Lastly, as I realise that time is moving on, we also need to boost self-employment. I agree with the FSB, which estimates that the self-employed contribute £21 billion to the UK economy every year. It argues persuasively that self-employment is a key driver to achieving economic growth. That is particularly the case in Wales, as self-employment is a feature of much of rural Wales.
I agree with the hon. Member for Aberconwy when he argues for enterprise zones, particularly enterprise zones themed around certain types of activity. The only thing I worry about is that if we have enterprise zones throughout the UK—not just in Wales—they will not act as an incentive hub for a wider economic picture. In some places in the early 1980s, jobs were poached from other areas and the net effect was less than one had hoped for because, rather than creating new jobs, companies moved in to benefit from the improved climate within the enterprise zones. That is a particular worry. I understand that the Government intend to have such an enterprise zone somewhere in the north-west. I am not sure what is going to happen, but I will certainly keep an interest in the matter.

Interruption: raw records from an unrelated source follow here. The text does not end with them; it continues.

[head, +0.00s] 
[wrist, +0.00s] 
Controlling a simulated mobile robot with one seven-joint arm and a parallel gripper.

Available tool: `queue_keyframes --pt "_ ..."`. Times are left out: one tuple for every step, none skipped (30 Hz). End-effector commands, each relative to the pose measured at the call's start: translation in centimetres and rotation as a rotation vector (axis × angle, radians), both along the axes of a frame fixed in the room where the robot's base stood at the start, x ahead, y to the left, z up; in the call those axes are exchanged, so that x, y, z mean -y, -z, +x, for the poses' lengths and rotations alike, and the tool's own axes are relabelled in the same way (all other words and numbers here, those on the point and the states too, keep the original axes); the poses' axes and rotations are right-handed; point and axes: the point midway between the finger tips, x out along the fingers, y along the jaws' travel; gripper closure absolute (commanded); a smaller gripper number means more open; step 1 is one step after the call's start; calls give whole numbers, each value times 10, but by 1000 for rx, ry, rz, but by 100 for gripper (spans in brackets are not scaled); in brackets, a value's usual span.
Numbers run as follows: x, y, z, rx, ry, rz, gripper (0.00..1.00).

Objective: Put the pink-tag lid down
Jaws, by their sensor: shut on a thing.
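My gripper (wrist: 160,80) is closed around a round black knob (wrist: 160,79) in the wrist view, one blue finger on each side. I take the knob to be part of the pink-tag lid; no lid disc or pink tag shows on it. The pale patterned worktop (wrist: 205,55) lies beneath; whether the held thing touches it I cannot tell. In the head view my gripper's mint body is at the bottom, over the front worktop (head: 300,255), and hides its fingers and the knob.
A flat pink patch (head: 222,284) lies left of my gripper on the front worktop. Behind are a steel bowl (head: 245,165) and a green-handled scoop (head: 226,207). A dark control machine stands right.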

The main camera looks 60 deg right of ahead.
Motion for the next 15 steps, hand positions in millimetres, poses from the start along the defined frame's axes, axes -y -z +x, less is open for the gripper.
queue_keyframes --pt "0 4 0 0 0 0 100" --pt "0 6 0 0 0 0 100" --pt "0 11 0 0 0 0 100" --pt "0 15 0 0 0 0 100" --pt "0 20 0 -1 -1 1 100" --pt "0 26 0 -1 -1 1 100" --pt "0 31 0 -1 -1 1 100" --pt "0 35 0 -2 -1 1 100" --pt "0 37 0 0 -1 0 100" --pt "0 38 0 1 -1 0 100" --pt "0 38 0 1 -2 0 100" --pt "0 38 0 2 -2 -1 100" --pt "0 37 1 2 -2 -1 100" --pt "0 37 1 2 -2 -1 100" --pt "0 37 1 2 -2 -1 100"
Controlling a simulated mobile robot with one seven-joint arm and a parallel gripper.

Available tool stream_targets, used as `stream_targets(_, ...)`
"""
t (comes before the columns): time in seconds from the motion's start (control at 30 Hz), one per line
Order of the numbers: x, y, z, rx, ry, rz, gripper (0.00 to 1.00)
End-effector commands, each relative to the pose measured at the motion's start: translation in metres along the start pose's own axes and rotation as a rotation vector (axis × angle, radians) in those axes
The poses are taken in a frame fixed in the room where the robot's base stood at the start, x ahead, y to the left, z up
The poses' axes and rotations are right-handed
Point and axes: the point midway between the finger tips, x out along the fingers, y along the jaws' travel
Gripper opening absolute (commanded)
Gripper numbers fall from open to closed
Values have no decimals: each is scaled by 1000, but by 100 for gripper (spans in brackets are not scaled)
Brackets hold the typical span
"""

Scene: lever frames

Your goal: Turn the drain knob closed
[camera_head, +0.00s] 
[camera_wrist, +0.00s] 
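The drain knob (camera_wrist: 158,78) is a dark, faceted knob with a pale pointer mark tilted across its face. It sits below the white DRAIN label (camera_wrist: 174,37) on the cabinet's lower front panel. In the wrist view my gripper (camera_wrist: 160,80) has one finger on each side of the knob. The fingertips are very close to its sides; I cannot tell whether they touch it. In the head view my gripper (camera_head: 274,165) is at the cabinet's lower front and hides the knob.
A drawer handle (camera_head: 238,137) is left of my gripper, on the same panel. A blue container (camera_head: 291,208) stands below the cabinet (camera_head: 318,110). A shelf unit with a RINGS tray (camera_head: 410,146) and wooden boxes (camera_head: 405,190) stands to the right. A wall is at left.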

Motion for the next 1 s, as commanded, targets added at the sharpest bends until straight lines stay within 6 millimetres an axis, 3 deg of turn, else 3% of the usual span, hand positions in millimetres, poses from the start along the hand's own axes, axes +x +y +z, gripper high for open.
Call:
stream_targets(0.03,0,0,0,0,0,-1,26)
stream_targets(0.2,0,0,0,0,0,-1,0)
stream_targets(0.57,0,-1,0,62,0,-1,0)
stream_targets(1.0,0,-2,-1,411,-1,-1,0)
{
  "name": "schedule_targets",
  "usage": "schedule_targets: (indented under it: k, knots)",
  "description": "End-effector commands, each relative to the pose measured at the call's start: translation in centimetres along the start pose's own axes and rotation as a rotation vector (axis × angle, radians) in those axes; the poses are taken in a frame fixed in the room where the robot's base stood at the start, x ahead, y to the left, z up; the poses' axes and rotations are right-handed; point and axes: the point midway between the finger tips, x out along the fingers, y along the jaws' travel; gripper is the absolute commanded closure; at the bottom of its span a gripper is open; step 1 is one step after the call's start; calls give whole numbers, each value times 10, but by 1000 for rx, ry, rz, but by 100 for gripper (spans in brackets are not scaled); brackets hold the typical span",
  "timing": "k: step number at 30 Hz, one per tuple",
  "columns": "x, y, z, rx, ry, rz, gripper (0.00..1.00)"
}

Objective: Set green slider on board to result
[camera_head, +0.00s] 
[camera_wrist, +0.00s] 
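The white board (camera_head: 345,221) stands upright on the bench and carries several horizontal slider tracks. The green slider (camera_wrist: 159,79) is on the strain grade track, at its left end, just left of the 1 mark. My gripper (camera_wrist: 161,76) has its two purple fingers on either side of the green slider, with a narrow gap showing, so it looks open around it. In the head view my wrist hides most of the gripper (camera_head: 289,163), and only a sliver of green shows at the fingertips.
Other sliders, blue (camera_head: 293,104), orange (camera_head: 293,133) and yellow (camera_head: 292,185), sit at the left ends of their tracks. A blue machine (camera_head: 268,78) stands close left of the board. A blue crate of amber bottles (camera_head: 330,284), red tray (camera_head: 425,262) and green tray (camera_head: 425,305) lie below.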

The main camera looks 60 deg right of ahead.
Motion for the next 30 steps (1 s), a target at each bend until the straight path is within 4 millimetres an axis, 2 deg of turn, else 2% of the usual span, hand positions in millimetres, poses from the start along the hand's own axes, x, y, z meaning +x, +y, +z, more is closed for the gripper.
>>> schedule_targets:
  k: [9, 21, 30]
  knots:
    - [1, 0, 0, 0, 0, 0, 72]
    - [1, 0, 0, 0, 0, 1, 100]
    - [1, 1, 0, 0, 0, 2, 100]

Irrespective of welfare reform, we need in Wales to boost the private sector, to equip our workers and workless people better, and to improve the integration of services to ensure that there are jobs for our people and prosperity for our country. We need a work creation programme—that is the missing part of the jigsaw. If that sounds a bit like the case for a future jobs funds 2, so be it, particularly if that is aimed at those who are inevitably at the end of the queue when jobs are being handed out—the long-term unemployed, and those incapacitated by illness or long-term disability.